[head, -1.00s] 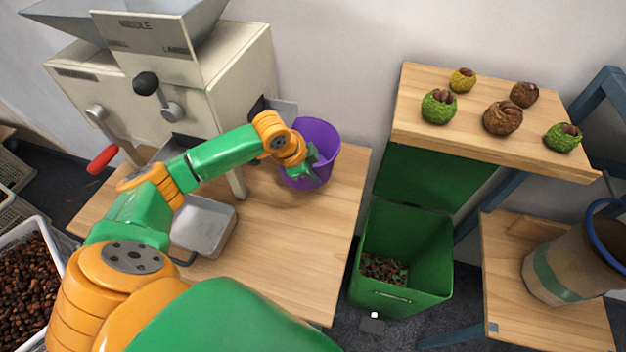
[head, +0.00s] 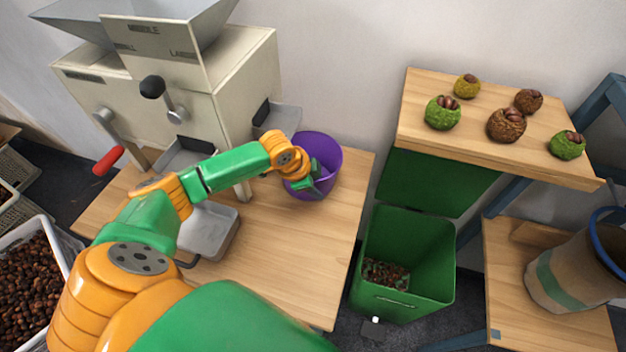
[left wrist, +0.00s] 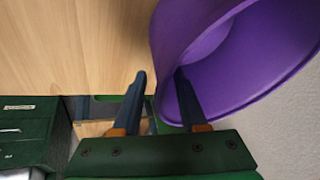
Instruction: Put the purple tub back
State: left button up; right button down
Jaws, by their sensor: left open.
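The purple tub (head: 327,155) stands on the wooden table (head: 300,250), at its back right by the sorting machine. My left gripper (head: 318,185) is at the tub's near side in the head view and covers part of it. In the left wrist view my left gripper (left wrist: 160,95) is open. One finger reaches inside the tub (left wrist: 235,70) and the other is outside, so the rim lies between them. I cannot tell whether either finger touches the wall. My right gripper is not in view.
The sorting machine (head: 235,75) stands left of the tub, its side chute (head: 280,118) close above. A metal tray (head: 208,230) sits on the table. An open green bin (head: 410,260) stands to the right, below a shelf (head: 450,145) with several chestnut burrs. The table's front right is clear.

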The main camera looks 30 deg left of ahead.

━━━

*Required task*: Output all of the data exactly as it stands, minus any images.

*Output of the task*:
[head, -1.00s] 
[head, +0.00s] 
[left wrist, +0.00s] 
Instruction: Put the purple tub back
State: left button up; right button down
Jaws, by their sensor: left open.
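The purple tub (head: 327,155) stands on the wooden table (head: 300,250), at its back right by the sorting machine. My left gripper (head: 318,185) is at the tub's near side in the head view and covers part of it. In the left wrist view my left gripper (left wrist: 160,95) is open. One finger reaches inside the tub (left wrist: 235,70) and the other is outside, so the rim lies between them. I cannot tell whether either finger touches the wall. My right gripper is not in view.
The sorting machine (head: 235,75) stands left of the tub, its side chute (head: 280,118) close above. A metal tray (head: 208,230) sits on the table. An open green bin (head: 410,260) stands to the right, below a shelf (head: 450,145) with several chestnut burrs. The table's front right is clear.

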The main camera looks 30 deg left of ahead.

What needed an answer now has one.